What the task asks: Every line of the records below should be restated exactly.

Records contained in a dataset

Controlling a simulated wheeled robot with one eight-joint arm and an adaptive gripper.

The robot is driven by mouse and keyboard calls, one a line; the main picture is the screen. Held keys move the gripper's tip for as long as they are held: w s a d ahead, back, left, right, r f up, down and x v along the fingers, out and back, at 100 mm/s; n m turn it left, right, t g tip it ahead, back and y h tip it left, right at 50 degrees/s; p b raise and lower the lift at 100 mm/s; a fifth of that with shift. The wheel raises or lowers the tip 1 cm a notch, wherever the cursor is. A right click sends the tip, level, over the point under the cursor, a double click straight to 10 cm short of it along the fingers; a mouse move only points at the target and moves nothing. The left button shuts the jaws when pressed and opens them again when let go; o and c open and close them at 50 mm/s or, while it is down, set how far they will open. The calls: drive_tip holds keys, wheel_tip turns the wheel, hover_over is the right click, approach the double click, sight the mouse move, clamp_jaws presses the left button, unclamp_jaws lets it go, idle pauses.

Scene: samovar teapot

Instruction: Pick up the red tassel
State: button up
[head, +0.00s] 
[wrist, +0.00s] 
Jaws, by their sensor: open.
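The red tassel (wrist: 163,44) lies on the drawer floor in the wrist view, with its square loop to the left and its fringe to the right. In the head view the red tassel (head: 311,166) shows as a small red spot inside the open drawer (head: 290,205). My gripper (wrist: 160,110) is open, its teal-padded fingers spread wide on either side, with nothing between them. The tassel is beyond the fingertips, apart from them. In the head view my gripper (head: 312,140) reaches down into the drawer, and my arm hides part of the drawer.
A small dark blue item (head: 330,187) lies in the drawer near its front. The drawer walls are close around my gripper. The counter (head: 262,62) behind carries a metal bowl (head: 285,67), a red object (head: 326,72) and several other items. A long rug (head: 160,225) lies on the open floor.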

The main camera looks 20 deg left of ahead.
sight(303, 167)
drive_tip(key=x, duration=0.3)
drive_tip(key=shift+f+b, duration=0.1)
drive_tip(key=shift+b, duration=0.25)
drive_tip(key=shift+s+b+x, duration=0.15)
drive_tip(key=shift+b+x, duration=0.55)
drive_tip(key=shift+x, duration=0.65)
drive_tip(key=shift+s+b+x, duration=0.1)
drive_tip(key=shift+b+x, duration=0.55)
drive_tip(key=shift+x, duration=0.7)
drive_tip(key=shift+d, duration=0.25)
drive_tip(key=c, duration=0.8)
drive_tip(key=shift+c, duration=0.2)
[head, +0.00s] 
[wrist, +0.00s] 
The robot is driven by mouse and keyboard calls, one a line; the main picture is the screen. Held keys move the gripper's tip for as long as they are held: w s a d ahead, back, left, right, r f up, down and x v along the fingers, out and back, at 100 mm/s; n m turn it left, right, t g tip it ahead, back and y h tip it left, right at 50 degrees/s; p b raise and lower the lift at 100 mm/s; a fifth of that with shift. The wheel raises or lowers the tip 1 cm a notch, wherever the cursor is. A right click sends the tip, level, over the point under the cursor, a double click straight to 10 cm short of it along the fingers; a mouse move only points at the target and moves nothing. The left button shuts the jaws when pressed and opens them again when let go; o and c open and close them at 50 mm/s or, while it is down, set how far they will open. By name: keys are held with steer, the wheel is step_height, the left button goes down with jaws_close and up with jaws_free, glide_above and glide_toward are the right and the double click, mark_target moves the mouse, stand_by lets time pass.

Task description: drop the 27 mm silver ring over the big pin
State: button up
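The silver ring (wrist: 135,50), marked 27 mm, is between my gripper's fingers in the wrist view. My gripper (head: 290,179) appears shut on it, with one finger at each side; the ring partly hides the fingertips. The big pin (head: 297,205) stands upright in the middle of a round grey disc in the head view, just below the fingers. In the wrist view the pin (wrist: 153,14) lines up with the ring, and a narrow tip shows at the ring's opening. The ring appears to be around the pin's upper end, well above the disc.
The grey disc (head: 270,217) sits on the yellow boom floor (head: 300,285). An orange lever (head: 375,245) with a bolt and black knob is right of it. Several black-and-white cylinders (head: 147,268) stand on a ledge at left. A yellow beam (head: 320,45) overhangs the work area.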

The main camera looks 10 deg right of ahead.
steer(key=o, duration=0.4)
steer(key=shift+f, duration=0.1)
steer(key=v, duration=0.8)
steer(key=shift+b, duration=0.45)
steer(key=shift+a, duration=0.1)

Solution below:
Controlling a simulated wheeled robot with one eight-joint arm and an adaptive gripper.

The robot is driven by mouse and keyboard calls, one a line; the main picture is the screen. Held keys move the gripper's tip for as long as they are held: w s a d ahead, back, left, right, r f up, down and x v along the fingers, out and back, at 100 mm/s; n m turn it left, right, t g tip it ahead, back and y h tip it left, right at 50 degrees/s; p b raise and lower the lift at 100 mm/s; a fifth of that with shift. The wheel raises or lowers the tip 1 cm a notch, wherever the cursor is. A right click sends the tip, level, over the point under the cursor, a double click straight to 10 cm short of it along the fingers; a mouse move only points at the target and moves nothing. The left button shuts the jaws when pressed and opens them again when let go; o and c open and close them at 50 mm/s or, while it is down, set how far they will open. The calls: drive_tip holds keys, wheel_tip turns the wheel, hover_over is the right click, approach the double click, sight the mouse move, clamp_jaws presses the left button, unclamp_jaws lets it go, idle pauses.

Scene: samovar teapot

Instruction: Pick up the red tassel
State: button up
[head, +0.00s] 
[wrist, +0.00s] 
Jaws, by their sensor: open.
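The red tassel (wrist: 163,44) lies on the drawer floor in the wrist view, with its square loop to the left and its fringe to the right. In the head view the red tassel (head: 311,166) shows as a small red spot inside the open drawer (head: 290,205). My gripper (wrist: 160,110) is open, its teal-padded fingers spread wide on either side, with nothing between them. The tassel is beyond the fingertips, apart from them. In the head view my gripper (head: 312,140) reaches down into the drawer, and my arm hides part of the drawer.
A small dark blue item (head: 330,187) lies in the drawer near its front. The drawer walls are close around my gripper. The counter (head: 262,62) behind carries a metal bowl (head: 285,67), a red object (head: 326,72) and several other items. A long rug (head: 160,225) lies on the open floor.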

The main camera looks 20 deg left of ahead.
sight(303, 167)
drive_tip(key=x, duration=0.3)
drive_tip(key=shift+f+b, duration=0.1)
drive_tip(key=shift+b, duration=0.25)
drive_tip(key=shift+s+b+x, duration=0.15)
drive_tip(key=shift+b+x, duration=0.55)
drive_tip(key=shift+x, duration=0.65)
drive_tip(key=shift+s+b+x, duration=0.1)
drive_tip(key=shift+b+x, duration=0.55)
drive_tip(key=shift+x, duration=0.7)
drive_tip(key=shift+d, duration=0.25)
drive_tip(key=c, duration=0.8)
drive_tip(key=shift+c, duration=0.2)
[head, +0.00s] 
[wrist, +0.00s] 
The robot is driven by mouse and keyboard calls, one a line; the main picture is the screen. Held keys move the gripper's tip for as long as they are held: w s a d ahead, back, left, right, r f up, down and x v along the fingers, out and back, at 100 mm/s; n m turn it left, right, t g tip it ahead, back and y h tip it left, right at 50 degrees/s; p b raise and lower the lift at 100 mm/s; a fifth of that with shift. The wheel raises or lowers the tip 1 cm a notch, wherever the cursor is. A right click sends the tip, level, over the point under the cursor, a double click straight to 10 cm short of it along the fingers; a mouse move only points at the target and moves nothing. The left button shuts the jaws when pressed and opens them again when let go; o and c open and close them at 50 mm/s or, while it is down, set how far they will open. By name: keys are held with steer, the wheel is step_height, the left button goes down with jaws_close and up with jaws_free, glide_above and glide_toward are the right and the double click, mark_target moves the mouse, stand_by lets time pass.

Task description: drop the 27 mm silver ring over the big pin
State: button up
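The silver ring (wrist: 135,50), marked 27 mm, is between my gripper's fingers in the wrist view. My gripper (head: 290,179) appears shut on it, with one finger at each side; the ring partly hides the fingertips. The big pin (head: 297,205) stands upright in the middle of a round grey disc in the head view, just below the fingers. In the wrist view the pin (wrist: 153,14) lines up with the ring, and a narrow tip shows at the ring's opening. The ring appears to be around the pin's upper end, well above the disc.
The grey disc (head: 270,217) sits on the yellow boom floor (head: 300,285). An orange lever (head: 375,245) with a bolt and black knob is right of it. Several black-and-white cylinders (head: 147,268) stand on a ledge at left. A yellow beam (head: 320,45) overhangs the work area.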

The main camera looks 10 deg right of ahead.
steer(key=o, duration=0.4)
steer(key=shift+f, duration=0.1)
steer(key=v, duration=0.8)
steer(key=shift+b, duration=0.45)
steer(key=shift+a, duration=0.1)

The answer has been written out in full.